Canada still has a lot of positives to offer as a manufacturing base, according to DesRosiers, from its educational system and skilled workers to its infrastructure and access to the U.S. market. That’s why it is still “one of the few countries that produce more vehicles than they buy.”
Still, DesRosiers admits, trouble in the parts sector is accelerating, and nobody expects a flood of new assembly operations. “Absolutely every vehicle plant in Canada has had the heavy hand of government influencing its location since we signed the auto pact in 1965,” he says. And that isn’t happening anymore. DesRosiers thinks the CAW should help itself by tearing the “featherbedding” from labour contracts and agreeing to two-tier wages, just like their brothers and sisters down south in the United Auto Workers union did last year.

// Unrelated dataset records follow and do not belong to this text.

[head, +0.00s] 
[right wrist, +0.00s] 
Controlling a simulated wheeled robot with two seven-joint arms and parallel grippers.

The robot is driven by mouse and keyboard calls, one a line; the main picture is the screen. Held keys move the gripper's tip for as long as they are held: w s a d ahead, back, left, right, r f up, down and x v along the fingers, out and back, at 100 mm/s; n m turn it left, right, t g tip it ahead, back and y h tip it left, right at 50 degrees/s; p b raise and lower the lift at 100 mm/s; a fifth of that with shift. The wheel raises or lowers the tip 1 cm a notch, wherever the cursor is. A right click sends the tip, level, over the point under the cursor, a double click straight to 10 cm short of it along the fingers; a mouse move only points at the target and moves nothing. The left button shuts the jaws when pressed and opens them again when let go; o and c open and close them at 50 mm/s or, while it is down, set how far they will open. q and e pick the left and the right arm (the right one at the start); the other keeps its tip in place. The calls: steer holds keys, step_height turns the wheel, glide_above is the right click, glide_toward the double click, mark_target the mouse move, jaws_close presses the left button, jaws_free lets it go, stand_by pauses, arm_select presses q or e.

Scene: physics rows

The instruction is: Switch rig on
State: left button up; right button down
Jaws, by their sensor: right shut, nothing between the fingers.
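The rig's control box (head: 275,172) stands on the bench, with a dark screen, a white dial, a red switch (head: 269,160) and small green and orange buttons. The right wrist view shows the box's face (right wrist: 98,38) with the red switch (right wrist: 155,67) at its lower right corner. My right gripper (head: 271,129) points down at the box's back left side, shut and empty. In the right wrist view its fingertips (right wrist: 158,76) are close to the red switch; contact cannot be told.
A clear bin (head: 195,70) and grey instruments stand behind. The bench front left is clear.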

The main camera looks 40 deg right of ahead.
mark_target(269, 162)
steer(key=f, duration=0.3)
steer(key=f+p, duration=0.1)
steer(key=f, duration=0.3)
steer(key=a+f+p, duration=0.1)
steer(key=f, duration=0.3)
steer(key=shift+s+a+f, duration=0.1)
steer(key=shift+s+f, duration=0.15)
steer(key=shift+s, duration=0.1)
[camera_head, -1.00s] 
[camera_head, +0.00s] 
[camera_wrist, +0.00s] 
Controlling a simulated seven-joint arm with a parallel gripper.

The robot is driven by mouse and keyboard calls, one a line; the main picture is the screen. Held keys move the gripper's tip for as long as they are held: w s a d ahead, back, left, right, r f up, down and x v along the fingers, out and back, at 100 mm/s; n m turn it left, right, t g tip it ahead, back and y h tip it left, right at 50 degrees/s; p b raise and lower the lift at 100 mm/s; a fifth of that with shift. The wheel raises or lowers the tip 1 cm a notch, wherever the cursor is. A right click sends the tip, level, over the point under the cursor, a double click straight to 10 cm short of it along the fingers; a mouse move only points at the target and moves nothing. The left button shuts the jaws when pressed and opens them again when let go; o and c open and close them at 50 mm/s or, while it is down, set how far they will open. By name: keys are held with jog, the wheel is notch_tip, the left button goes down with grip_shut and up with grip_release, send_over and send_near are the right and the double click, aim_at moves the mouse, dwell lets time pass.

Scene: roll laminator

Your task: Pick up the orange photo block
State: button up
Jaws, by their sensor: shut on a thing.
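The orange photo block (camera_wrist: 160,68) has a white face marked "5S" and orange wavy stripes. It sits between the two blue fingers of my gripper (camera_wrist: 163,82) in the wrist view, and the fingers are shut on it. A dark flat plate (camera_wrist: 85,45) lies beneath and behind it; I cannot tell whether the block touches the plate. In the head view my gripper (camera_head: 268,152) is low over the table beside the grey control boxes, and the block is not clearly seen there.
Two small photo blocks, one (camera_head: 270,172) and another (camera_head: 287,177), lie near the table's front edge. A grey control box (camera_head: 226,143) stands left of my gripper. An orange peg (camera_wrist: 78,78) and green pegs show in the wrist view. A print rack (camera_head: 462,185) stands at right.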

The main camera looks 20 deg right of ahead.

Hargrove, of course, says a two-tier system is “one automotive import that won’t cross the border into Canada.”
And that, perhaps, is why — when asked about the future of Canadian manufacturing — the first economist approached for this story simply said, “What future?”
On the record, economists are not much more positive. According to TD’s Burleton, Ontario and Quebec would experience further factory job losses of 250,000 and 100,000, respectively, if manufacturing’s share of total employment in central Canada simply matches those of other developed nations. And that forecast factors in productivity gains that require the capital investments Bavington says look almost impossible under current market conditions.